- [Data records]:
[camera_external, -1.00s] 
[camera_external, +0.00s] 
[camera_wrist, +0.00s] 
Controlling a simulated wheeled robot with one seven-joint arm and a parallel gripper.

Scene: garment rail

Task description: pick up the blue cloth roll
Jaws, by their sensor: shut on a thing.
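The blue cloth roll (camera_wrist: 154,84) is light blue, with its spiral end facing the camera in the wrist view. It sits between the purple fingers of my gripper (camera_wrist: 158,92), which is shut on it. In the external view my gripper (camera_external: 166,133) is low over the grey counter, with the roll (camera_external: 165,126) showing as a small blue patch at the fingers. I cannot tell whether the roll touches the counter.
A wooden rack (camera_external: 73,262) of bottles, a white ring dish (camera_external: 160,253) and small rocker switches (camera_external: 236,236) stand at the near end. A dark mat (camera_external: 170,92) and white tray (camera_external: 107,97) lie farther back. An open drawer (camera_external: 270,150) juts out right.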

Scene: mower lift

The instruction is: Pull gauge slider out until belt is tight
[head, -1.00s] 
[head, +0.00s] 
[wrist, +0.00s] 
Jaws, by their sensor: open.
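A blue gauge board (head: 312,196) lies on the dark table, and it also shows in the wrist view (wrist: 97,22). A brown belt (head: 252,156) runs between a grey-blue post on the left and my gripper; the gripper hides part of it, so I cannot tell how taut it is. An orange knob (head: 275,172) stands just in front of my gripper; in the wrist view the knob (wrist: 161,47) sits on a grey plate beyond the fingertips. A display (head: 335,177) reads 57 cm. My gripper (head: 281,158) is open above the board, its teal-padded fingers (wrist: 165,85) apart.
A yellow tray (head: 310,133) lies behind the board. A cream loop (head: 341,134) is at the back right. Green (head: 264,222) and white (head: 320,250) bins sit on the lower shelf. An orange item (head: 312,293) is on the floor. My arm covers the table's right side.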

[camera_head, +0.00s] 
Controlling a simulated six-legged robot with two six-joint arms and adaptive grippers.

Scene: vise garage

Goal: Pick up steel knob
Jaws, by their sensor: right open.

- [PROBLEM REQUIREMENTS]:
Reproduce all of the data exactly as given.

- [THE ANSWER]:
[camera_external, -1.00s] 
[camera_external, +0.00s] 
[camera_wrist, +0.00s] 
Controlling a simulated wheeled robot with one seven-joint arm and a parallel gripper.

Scene: garment rail

Task description: pick up the blue cloth roll
Jaws, by their sensor: shut on a thing.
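The blue cloth roll (camera_wrist: 154,84) is light blue, with its spiral end facing the camera in the wrist view. It sits between the purple fingers of my gripper (camera_wrist: 158,92), which is shut on it. In the external view my gripper (camera_external: 166,133) is low over the grey counter, with the roll (camera_external: 165,126) showing as a small blue patch at the fingers. I cannot tell whether the roll touches the counter.
A wooden rack (camera_external: 73,262) of bottles, a white ring dish (camera_external: 160,253) and small rocker switches (camera_external: 236,236) stand at the near end. A dark mat (camera_external: 170,92) and white tray (camera_external: 107,97) lie farther back. An open drawer (camera_external: 270,150) juts out right.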

Scene: mower lift

The instruction is: Pull gauge slider out until belt is tight
[head, -1.00s] 
[head, +0.00s] 
[wrist, +0.00s] 
Jaws, by their sensor: open.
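A blue gauge board (head: 312,196) lies on the dark table, and it also shows in the wrist view (wrist: 97,22). A brown belt (head: 252,156) runs between a grey-blue post on the left and my gripper; the gripper hides part of it, so I cannot tell how taut it is. An orange knob (head: 275,172) stands just in front of my gripper; in the wrist view the knob (wrist: 161,47) sits on a grey plate beyond the fingertips. A display (head: 335,177) reads 57 cm. My gripper (head: 281,158) is open above the board, its teal-padded fingers (wrist: 165,85) apart.
A yellow tray (head: 310,133) lies behind the board. A cream loop (head: 341,134) is at the back right. Green (head: 264,222) and white (head: 320,250) bins sit on the lower shelf. An orange item (head: 312,293) is on the floor. My arm covers the table's right side.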

[camera_head, +0.00s] 
Controlling a simulated six-legged robot with two six-joint arms and adaptive grippers.

Scene: vise garage

Goal: Pick up steel knob
Jaws, by their sensor: right open.

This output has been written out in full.